Dalam berbagai kesempatan, ketika penulis berada satu tempat dimana dua orang nasrani saling berbincang, perbincangan mereka yang kerap penulis jumpai dimana pun berada dari mulut dua orang nasrani yang sedang berbincang ialah : “Orang Buddhist baik-baik sih orangnya, tapi karena tidak percaya ‘nabi celana dalam’ yang kita sembah, maka (mereka) masuk neraka.” Senada dengan itu, sebuah masjid lewat toa pengeras suara eksternalnya yang mana gelombang suaranya membahana hingga menerobos masuk ruang toilet hingga lubang jamban masing-masing kediaman rumah warga, seorang imam / ustad berceramah lantang penuh percaya diri, dengan bangga mempertontonkan kebodohan kognitif-nya sendiri : “Ada yang mengatakan, orang baik akan masuk surga sekalipun bukan muslim. Saya tidak setuju!

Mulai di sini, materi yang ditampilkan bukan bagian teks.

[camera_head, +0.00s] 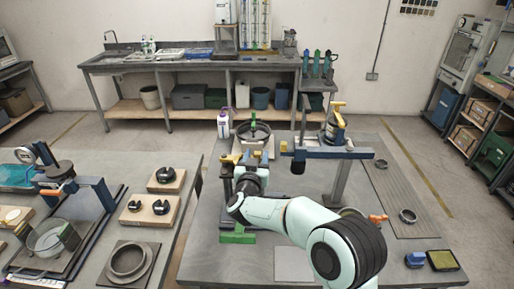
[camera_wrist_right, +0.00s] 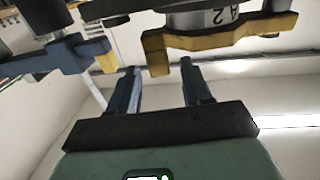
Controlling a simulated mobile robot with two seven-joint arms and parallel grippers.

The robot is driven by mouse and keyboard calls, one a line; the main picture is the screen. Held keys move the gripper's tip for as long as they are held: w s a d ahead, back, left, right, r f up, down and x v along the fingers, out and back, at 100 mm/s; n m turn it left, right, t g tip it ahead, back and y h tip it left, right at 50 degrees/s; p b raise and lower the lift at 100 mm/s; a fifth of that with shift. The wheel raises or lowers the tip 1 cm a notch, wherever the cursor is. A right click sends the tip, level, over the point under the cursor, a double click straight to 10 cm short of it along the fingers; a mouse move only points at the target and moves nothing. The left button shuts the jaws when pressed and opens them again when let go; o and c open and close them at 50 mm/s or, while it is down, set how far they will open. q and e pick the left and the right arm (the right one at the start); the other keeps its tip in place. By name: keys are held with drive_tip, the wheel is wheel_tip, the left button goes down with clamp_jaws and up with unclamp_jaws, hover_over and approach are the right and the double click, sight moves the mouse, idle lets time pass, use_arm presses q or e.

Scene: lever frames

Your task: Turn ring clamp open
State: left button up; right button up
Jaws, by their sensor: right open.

Kalau orang baik bisa masuk surga tanpa memeluk islam, lalu untuk apa kita solat lima kali sehari?

Anda lihat, sungguh berbahaya dan tidak nyamannya (penuh ancaman) hidup berdampingan dangan para “agamais” pemeluk “Agama DOSA” (pada pendosawan)—disebut demikian, semata karena mempromosikan gaya hidup penuh dosa plus “penghapusan dosa” alih-alih mengkampanyekan cara hidup higienis dari dosa—sewaktu-waktu dapat dimangsa dan dijadikan korban, dimana para “agamais-pendosawan” tersebut terlampau “pemalas” untuk menanam benih-benih perbuatan baik dan disaat bersamaan terlampau “pengecut” untuk bertanggung-jawab atas perbuatan-perbuatan buruk mereka sendiri yang telah pernah atau masih sedang sibuk melukai, mencelakai, maupun merugikan orang lain.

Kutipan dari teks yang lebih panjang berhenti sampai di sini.